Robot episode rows
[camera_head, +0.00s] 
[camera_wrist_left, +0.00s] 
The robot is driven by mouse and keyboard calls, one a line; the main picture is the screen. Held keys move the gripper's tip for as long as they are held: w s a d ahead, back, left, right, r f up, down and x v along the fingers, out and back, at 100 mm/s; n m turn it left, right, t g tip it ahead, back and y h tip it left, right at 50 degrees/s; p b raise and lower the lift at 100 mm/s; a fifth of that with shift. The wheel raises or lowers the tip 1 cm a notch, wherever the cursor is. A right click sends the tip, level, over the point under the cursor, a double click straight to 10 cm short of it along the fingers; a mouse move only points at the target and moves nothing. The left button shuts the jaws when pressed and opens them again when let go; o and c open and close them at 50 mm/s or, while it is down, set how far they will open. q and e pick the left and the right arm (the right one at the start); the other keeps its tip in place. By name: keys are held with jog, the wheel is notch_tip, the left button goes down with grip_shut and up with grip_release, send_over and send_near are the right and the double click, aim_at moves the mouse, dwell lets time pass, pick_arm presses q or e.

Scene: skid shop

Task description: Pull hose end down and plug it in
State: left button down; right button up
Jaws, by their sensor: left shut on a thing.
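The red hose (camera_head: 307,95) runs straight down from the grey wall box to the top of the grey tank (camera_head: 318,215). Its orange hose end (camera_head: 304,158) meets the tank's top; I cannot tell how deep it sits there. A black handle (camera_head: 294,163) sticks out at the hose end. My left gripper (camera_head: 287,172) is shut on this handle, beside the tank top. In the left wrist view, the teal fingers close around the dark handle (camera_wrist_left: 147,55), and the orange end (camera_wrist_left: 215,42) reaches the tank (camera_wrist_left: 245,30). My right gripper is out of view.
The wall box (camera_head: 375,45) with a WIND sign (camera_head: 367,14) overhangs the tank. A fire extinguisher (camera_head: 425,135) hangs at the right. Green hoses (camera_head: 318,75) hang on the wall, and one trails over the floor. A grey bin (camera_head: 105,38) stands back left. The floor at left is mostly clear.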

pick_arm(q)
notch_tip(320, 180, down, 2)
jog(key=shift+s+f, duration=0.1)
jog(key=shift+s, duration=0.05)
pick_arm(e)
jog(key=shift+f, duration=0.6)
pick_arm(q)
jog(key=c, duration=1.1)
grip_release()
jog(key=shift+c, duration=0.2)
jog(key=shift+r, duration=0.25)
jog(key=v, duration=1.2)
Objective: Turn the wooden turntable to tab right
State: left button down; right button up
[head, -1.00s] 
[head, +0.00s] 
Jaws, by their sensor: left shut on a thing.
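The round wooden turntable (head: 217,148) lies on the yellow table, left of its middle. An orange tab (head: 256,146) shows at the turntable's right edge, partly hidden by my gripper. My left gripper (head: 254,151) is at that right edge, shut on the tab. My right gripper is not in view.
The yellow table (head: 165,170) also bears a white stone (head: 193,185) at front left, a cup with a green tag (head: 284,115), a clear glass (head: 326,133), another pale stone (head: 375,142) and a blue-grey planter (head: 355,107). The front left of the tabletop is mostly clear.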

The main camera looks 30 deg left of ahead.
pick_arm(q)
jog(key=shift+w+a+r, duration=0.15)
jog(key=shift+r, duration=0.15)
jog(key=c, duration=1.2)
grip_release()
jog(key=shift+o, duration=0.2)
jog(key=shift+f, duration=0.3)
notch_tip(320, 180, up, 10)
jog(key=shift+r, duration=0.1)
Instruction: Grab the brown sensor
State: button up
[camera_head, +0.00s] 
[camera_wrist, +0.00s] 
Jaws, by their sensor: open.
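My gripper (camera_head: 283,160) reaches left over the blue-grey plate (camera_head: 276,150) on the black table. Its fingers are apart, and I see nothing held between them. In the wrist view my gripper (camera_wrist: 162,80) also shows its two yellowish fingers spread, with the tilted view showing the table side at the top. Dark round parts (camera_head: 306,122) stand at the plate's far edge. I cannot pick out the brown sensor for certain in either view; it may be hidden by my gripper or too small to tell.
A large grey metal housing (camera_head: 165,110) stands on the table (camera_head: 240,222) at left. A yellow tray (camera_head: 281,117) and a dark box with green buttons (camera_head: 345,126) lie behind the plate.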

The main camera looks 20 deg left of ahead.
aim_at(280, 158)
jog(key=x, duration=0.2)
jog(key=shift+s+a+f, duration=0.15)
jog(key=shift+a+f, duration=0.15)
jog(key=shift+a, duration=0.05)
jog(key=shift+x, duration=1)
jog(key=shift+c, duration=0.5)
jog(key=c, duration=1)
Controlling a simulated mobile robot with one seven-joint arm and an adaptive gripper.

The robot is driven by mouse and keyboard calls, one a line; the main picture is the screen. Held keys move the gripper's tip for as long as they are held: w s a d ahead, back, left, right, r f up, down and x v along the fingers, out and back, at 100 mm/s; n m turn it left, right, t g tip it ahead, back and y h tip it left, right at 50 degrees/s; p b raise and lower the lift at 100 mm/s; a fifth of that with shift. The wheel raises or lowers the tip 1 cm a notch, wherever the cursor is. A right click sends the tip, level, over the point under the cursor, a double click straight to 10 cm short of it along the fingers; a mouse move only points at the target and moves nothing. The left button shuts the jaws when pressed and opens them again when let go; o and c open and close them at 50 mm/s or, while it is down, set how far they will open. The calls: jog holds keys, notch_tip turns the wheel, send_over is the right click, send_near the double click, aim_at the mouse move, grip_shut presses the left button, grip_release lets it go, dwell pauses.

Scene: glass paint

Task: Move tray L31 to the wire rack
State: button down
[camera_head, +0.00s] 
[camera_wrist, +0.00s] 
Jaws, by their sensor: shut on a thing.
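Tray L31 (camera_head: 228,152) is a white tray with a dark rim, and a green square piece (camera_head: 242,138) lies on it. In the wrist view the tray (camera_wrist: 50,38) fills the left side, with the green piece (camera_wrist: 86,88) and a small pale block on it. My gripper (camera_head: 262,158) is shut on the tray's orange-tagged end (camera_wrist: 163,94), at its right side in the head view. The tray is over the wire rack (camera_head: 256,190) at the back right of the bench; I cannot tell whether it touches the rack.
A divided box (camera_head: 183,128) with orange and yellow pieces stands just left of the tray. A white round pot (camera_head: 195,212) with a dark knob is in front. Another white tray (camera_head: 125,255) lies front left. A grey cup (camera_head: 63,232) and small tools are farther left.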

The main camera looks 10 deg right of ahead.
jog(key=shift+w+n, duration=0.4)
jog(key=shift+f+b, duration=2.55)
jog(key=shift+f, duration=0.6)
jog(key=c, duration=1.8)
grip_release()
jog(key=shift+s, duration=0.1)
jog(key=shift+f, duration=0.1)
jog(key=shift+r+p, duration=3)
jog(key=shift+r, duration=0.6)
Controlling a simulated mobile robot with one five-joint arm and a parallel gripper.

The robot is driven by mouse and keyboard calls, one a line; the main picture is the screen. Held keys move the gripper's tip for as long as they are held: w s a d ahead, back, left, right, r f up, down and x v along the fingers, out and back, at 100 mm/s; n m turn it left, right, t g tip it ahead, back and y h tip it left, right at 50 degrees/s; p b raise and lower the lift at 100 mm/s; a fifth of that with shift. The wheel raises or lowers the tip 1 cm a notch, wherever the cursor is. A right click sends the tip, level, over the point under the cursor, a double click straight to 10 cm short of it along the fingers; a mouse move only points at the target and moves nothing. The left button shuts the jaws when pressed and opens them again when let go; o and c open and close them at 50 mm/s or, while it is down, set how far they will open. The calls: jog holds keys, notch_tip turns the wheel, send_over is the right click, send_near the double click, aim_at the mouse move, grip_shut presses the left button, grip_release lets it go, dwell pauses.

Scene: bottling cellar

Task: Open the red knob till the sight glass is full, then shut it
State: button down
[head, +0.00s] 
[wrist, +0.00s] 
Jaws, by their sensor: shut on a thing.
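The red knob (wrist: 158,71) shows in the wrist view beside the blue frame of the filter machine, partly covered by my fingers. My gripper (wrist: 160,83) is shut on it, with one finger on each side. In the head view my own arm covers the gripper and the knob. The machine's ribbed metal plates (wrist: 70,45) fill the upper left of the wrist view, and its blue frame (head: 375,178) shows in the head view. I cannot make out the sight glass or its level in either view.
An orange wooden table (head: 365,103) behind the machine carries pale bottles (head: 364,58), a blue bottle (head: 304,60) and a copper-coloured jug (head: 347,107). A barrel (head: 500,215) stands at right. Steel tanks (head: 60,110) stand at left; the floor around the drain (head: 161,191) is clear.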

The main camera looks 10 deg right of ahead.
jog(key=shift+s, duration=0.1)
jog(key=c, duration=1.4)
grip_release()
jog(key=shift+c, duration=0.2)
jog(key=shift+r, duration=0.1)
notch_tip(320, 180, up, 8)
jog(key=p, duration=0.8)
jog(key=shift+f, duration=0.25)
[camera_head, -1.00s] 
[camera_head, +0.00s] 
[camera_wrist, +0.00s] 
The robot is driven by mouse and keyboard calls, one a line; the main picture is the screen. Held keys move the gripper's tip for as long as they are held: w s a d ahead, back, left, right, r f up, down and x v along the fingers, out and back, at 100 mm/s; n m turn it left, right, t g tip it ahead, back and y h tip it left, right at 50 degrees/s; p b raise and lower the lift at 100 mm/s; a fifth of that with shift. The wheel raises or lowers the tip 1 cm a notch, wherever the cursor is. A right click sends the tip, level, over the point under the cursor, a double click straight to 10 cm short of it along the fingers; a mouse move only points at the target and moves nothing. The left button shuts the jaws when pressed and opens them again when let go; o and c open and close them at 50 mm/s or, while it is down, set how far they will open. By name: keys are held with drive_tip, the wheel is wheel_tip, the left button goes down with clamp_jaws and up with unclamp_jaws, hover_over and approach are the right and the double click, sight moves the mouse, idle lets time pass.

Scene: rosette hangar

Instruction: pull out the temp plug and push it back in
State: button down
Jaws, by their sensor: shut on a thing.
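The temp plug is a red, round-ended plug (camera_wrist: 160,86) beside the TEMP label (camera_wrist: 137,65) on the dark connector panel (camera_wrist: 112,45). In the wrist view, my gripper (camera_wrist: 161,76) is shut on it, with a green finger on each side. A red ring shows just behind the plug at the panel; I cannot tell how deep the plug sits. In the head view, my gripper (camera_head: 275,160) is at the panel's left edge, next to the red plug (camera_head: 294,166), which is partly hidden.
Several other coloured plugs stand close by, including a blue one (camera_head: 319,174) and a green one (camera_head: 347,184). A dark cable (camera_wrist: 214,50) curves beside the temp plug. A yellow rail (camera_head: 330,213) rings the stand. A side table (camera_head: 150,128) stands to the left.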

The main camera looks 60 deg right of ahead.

• _Given exercise_
Only the lines from the one containing "Instruction: pull out" through the end of the material should be reproduced, exactly, with both ends included.

• _Written solution_
Instruction: pull out the temp plug and push it back in
State: button down
Jaws, by their sensor: shut on a thing.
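The temp plug is a red, round-ended plug (camera_wrist: 160,86) beside the TEMP label (camera_wrist: 137,65) on the dark connector panel (camera_wrist: 112,45). In the wrist view, my gripper (camera_wrist: 161,76) is shut on it, with a green finger on each side. A red ring shows just behind the plug at the panel; I cannot tell how deep the plug sits. In the head view, my gripper (camera_head: 275,160) is at the panel's left edge, next to the red plug (camera_head: 294,166), which is partly hidden.
Several other coloured plugs stand close by, including a blue one (camera_head: 319,174) and a green one (camera_head: 347,184). A dark cable (camera_wrist: 214,50) curves beside the temp plug. A yellow rail (camera_head: 330,213) rings the stand. A side table (camera_head: 150,128) stands to the left.

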The main camera looks 60 deg right of ahead.

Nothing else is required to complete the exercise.